One day a man named Goolag, who recently caught his wife with the local voodoo master when she’d sworn she was only going out to pick berries, comes up with a rule.

“Lying is bad!” he proclaims. “I hate liars!”

Nobody likes being lied to. Everyone agrees with Goolag, and they start putting up anti-lying flags. Soon their religions pick up moral tales about how their deities refused to lie. Young Jhurkian men signal how moral and hip they are to Jhurkian women by saying “I don’t date liars.”

Demonstrating how much you are against Lying becomes a quick and easy way to get moral points with the group. Everyone cheers with Goolag when he screams FUCK LYING.

Because everyone generally agrees that “being a liar” is a terrible thing, accusations of lying become especially powerful. Because accusations of lying are so powerful, they become broader – and the people of Jhurk are either “Liars” or “Not-Liars.”

Once someone in Jhurk receives the ‘Liar’ label, nobody cares to investigate further.
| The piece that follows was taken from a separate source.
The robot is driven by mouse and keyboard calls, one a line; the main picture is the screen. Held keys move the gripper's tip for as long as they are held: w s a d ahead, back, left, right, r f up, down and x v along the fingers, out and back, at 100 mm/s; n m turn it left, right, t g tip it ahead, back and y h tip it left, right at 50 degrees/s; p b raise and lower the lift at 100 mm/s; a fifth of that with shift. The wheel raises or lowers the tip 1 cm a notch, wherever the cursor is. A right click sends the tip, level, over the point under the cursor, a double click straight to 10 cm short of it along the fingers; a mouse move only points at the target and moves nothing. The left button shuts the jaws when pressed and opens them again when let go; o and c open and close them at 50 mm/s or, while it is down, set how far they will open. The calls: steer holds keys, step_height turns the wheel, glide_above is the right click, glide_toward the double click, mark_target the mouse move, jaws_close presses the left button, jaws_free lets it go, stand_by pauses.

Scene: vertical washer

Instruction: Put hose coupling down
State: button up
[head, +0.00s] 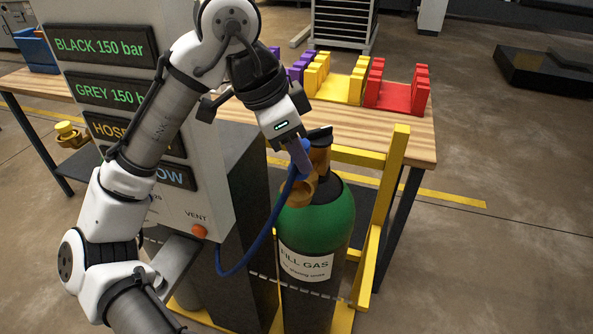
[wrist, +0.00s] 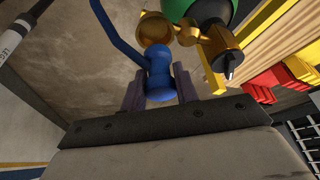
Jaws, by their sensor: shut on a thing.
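The blue hose coupling (wrist: 160,76) is between the two fingers of my gripper (wrist: 157,88) in the wrist view, and the gripper is shut on it. In the head view my gripper (head: 298,146) is beside the top of the green gas cylinder (head: 318,222), labelled FILL GAS. The coupling's end is close to a round brass fitting (wrist: 154,29) by the cylinder valve (wrist: 218,42); I cannot tell whether they touch. The blue hose (head: 250,262) runs from the coupling down in a loop to the grey panel. My fingers partly hide the coupling in the head view.
The grey panel (head: 216,196) with lit signs and an orange VENT button (head: 199,232) stands left of the cylinder. A yellow frame (head: 384,218) flanks the cylinder on the right. Behind is a wooden table (head: 400,135) with yellow (head: 341,88) and red racks (head: 395,96).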

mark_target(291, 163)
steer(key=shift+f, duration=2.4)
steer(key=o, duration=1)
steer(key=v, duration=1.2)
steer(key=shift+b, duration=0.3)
The lie might have been harmless, horrible, or even occasionally beneficial – but under all the excitement about decrying lying, it’s packaged into one single, binary switch – Liar or Not-Liar. This isn’t a deliberate decision on the part of the Jhurkians, but more a result from a learned sense of outrage.
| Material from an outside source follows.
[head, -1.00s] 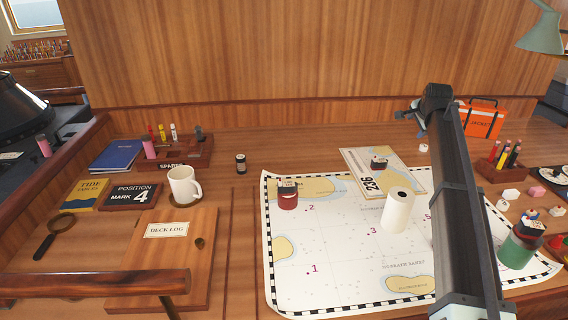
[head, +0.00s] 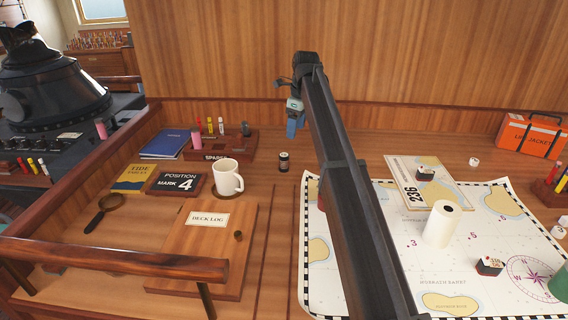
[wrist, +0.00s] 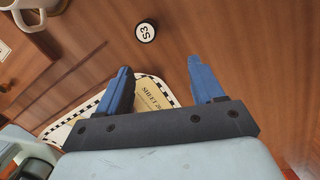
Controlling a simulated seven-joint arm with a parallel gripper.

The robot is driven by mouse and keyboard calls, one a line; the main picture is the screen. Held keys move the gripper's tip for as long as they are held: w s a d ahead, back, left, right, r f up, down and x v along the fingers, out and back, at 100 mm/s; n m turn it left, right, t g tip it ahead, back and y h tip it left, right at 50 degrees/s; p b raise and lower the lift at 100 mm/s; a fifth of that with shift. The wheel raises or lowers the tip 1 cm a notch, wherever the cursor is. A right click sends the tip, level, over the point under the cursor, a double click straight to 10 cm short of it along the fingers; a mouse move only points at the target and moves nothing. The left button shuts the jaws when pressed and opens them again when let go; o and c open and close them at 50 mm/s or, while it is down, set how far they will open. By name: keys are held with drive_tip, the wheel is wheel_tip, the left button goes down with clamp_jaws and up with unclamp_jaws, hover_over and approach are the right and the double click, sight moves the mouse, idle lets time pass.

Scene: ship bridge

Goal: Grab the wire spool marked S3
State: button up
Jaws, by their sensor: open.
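The wire spool marked S3 (wrist: 145,31) stands on the wooden desk. In the wrist view its white top with the black S3 label faces me, beyond my fingertips and near the middle of the gap. In the head view the small dark spool (head: 284,161) with a pale band stands right of the mug. My gripper (wrist: 158,78) has two blue fingers spread apart with nothing between them. In the head view my gripper (head: 294,120) is above the desk, up and slightly right of the spool, apart from it.
A white mug (head: 227,178) on a coaster stands left of the spool. The spares rack (head: 230,143) is behind the mug. A chart (head: 400,262) covers the desk to the right, with a white paper roll (head: 442,224) on it. Bare wood surrounds the spool.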

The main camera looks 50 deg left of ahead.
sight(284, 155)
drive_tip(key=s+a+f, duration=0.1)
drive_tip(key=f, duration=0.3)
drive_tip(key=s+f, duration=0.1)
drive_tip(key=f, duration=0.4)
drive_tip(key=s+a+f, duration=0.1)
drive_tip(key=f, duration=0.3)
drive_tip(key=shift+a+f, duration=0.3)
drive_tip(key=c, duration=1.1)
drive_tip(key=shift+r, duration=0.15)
One woman, Zokk (whose husband was recently shunned for lying about a surprise party) tries to defend Liars. But all of Jhurk knows that Liars Are Bad – and they bring up Goolag’s wife, that dirty whore, and Gneb, who lied about the money in the tribe treasury, and Ved the traitor, who lied about being allied with Jhurk when really he was just selling tribe secrets to the rival tribe across the river.

“Why would you defend Lying when Liars do all these things?” they say. “You are a Liar-apologist!” and thus both Zokk and her husband are shunned.

“Lying is bad” was turned into a moral law in exactly the same way moral laws in religion operate. In religion, a set of “correct behaviors” are agreed upon, and adherents are ‘good’ and the rebellious are ‘bad.’ This can feel very deep and true, like how religion decries homosexuality so hard that people start to genuinely feel disgust and horror reactions about it.

Identifying a general sin is a very efficient way of dealing with social problems, but also very mindless and inaccurate. Jhurk’s lying problem was certainly eradicated, but eradicated religiously – in a strong, oversimplified, and demonizing sense.

New moral laws are usually the most exciting to signal (No dating site profile is cool for saying “I only date people who are against slavery”). And because they’re so exciting, they’re also the most virulent and religious.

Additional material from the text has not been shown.